> What to do
Skip the pictures. Reproduce all other material exactly.

-- Start Given data --

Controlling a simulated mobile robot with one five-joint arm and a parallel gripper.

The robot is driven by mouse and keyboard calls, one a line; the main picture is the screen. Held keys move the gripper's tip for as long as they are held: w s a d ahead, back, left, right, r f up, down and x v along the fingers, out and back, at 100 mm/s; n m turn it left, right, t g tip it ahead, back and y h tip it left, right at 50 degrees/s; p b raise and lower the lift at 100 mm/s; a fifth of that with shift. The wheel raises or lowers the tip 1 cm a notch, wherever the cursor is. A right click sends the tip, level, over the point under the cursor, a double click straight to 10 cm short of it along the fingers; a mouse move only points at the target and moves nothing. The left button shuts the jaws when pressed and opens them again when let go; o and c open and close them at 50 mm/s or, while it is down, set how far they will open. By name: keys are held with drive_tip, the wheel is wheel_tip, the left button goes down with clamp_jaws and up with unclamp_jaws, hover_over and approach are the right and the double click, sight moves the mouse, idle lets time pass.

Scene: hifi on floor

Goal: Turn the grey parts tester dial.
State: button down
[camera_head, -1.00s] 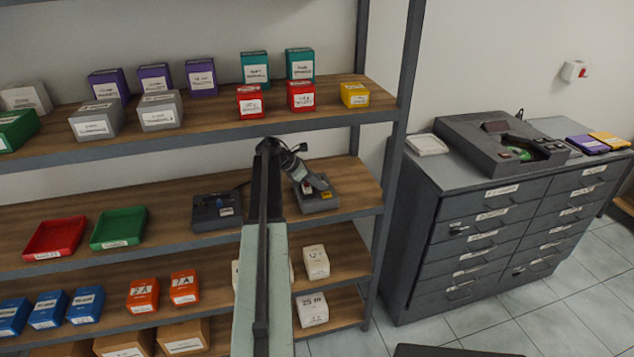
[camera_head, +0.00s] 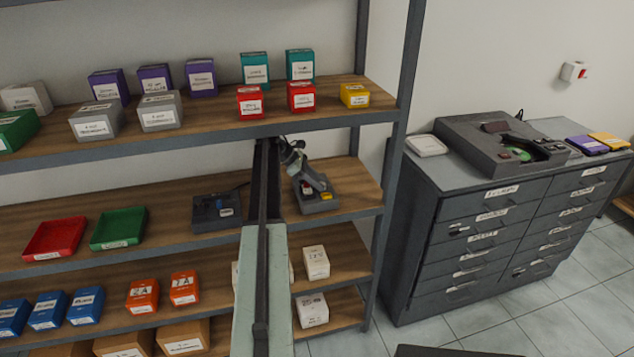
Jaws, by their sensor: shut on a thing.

-- End Given data --

> Output for this task
Controlling a simulated mobile robot with one five-joint arm and a parallel gripper.

The robot is driven by mouse and keyboard calls, one a line; the main picture is the screen. Held keys move the gripper's tip for as long as they are held: w s a d ahead, back, left, right, r f up, down and x v along the fingers, out and back, at 100 mm/s; n m turn it left, right, t g tip it ahead, back and y h tip it left, right at 50 degrees/s; p b raise and lower the lift at 100 mm/s; a fifth of that with shift. The wheel raises or lowers the tip 1 cm a notch, wherever the cursor is. A right click sends the tip, level, over the point under the cursor, a double click straight to 10 cm short of it along the fingers; a mouse move only points at the target and moves nothing. The left button shuts the jaws when pressed and opens them again when let go; o and c open and close them at 50 mm/s or, while it is down, set how far they will open. By name: keys are held with drive_tip, the wheel is wheel_tip, the left button goes down with clamp_jaws and up with unclamp_jaws, hover_over and approach are the right and the double click, sight moves the mouse, idle lets time pass.

Scene: hifi on floor

Goal: Turn the grey parts tester dial.
State: button down
[camera_head, -1.00s] 
[camera_head, +0.00s] 
Jaws, by their sensor: shut on a thing.

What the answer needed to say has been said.